Taking people on a trip, on a small fun romp, is something that I love. If I don’t like something, I just can’t make myself do it. That’s a good part of me, and a bad part of me. I’ve been working as an actress for five years, and doing stand up for 10, so at this point, I don’t have to say anything on stage I don’t like, because it’s all about me! My work is all about my life. [Laughs] It’s horrible to say, “It’s all about me,” but you know what I’m saying: The material all comes from my experience. What I really, really wish to express is the attitude of having kind of funny, naughty manners at a dinner party where the food is good and everybody’s put so much effort into it, but you can misbehave with it.

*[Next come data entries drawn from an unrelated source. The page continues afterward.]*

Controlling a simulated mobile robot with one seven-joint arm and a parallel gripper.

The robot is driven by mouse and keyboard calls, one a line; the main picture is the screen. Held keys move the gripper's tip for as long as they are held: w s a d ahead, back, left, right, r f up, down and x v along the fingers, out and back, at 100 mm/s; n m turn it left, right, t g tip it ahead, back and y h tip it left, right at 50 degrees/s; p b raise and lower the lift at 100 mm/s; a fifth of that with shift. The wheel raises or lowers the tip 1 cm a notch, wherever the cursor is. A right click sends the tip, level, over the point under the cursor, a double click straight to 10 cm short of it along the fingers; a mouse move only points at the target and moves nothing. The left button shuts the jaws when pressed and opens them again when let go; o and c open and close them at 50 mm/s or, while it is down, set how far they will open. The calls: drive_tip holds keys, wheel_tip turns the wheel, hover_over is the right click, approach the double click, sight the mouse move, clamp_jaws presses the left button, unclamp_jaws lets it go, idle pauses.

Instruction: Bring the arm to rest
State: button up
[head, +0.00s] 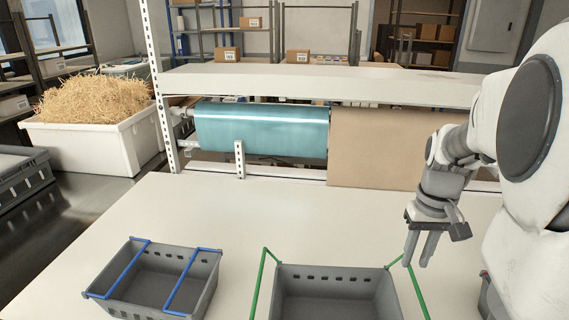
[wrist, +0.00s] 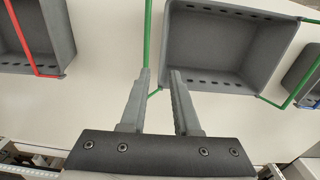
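My gripper (head: 419,250) hangs from my arm at the right in the head view, fingers pointing down above the white table (head: 240,205). In the wrist view my gripper (wrist: 158,82) shows two fingers with a gap between them and nothing in it. It is open and empty. It is near the right side of a grey basket with green handles (head: 335,280), above and apart from it as far as I can tell. That basket also shows in the wrist view (wrist: 222,45), and looks empty.
A grey basket with blue handles (head: 165,280) stands left on the table, empty. Part of another basket (head: 487,290) shows at the right. A shelf (head: 320,82) crosses behind, above a teal roll (head: 262,130) and brown paper (head: 385,145). A white bin of straw (head: 90,145) is far left.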

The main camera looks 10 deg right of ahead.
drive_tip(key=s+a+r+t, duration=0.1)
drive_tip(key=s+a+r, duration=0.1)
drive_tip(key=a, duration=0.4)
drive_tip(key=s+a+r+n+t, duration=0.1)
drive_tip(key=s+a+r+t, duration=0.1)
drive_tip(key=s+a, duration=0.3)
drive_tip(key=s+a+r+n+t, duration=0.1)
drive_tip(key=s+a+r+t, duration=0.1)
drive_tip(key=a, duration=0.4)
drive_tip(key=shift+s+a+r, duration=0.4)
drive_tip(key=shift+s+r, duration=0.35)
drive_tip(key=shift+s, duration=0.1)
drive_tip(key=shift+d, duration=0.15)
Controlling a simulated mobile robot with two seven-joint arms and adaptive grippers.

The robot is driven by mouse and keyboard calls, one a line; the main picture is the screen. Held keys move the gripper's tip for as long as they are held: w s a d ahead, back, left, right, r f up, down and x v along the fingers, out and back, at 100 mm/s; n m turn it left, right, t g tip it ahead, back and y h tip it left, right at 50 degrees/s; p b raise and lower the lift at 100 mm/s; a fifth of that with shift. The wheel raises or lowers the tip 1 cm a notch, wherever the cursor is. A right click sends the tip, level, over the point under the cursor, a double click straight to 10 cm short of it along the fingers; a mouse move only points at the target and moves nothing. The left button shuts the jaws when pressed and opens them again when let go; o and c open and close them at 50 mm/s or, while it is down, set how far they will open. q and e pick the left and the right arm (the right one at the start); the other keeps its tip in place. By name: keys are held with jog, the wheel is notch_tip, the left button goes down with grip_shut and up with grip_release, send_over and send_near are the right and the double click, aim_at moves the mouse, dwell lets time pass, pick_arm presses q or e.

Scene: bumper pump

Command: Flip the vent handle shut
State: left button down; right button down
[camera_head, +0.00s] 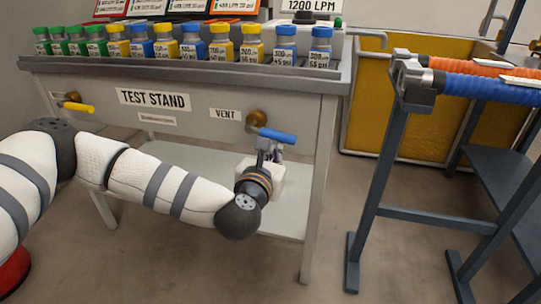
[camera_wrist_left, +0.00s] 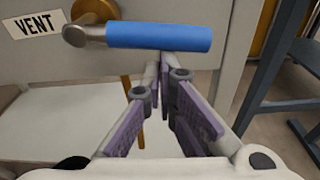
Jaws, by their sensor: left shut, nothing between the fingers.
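The vent handle (camera_head: 277,135) is a blue lever on a brass valve (camera_head: 257,121), to the right of the VENT label (camera_head: 226,114) on the test stand's front panel. In the left wrist view the blue handle (camera_wrist_left: 158,36) lies nearly level, pointing right from its metal pivot. My left gripper (camera_head: 272,150) is at the handle from below and in front. In the wrist view its fingers (camera_wrist_left: 163,72) are closed together with nothing between them, tips just under the handle's middle. I cannot tell whether they touch it. My right gripper is not in view.
A yellow handle (camera_head: 78,107) is on the panel's left. Several capped bottles (camera_head: 193,48) line the stand's top. A dark rack (camera_head: 389,170) with orange and blue coiled hoses stands at right, a yellow bin (camera_head: 390,100) behind it. Floor between stand and rack is clear.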

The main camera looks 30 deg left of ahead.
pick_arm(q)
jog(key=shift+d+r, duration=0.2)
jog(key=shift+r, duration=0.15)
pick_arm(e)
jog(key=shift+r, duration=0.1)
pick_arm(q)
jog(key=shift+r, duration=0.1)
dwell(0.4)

That’s kind of my vibe onstage: I want you all to be here, you’re all my guests. I’m not going to throw anything at you. I’m not gonna make fun of you, but I’m gonna talk about all the ways that my body works, and how I feel about you, and how I think you feel about me. It’s all gonna accomplish the very baseline of good manners so nobody feels too uncomfortable, but it’s gonna be intimate. I think because I’ve had that in my work from the start, and then was lucky enough to have some success with Obvious Child, I don’t have to make huge compromises anymore and do things that are boring to me or work with people I that I think are disgusting, which I think did happen at the start of my career.